Mr. Martin was a member of the Institution of Mechanical Engineers, and was President of that Institution for the years 1905 and 1906. He was also a member of the Institution of Civil Engineers, and had for some years served on the Council of that body.
He had been President of the South Wales Institute of Engineers and of the Monmouth and South Wales Colliery Owners' Association. He likewise held, at one time, the Chairmanship of the South Wales Iron and Steel Workers' Sliding Scale Board, and many other offices connected with his profession. He was elected a member of the Board of Trade Committee which held an inquiry upon steel rails, and was also a member of the Engineering Standards Committee.

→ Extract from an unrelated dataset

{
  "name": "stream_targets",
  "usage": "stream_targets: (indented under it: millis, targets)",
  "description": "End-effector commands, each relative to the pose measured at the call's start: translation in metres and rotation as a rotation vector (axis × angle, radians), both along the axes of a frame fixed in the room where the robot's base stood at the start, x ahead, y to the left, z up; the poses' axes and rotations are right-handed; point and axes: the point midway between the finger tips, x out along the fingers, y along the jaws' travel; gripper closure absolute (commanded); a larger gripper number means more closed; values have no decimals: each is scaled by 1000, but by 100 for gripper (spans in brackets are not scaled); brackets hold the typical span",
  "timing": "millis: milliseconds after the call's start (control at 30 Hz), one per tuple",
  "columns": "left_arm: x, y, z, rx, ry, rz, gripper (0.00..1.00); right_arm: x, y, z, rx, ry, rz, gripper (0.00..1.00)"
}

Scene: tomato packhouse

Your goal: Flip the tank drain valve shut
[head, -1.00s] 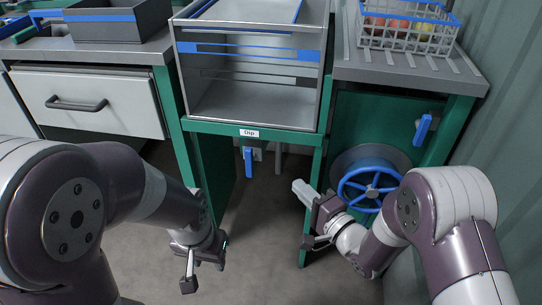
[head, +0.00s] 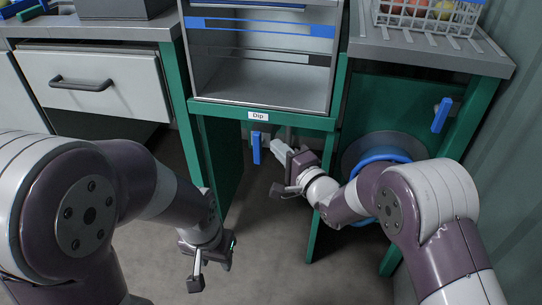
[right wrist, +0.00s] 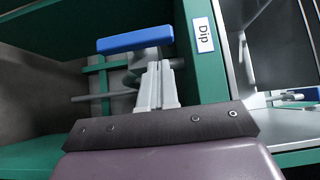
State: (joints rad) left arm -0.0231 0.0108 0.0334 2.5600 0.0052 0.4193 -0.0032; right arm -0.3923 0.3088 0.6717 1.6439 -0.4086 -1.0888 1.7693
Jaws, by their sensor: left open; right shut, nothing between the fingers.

Mr. Martin was also honoured with several offices of a public character. He was a Justice of the Peace for the counties of Glamorgan, Monmouthshire, and Brecon, and at one time held the office of High Constable for Caerphilly-Higher. In 1884 he accepted the High Constableship of Merthyr, and in 1903 was appointed High Sheriff of Monmouthshire.
His death is greatly regretted, not only by the large circle of engineers with whom he was intimately acquainted, but also by many others to whom his genial figure has long been familiar during the years that he was connected with the leading Institutions and the engineering professions.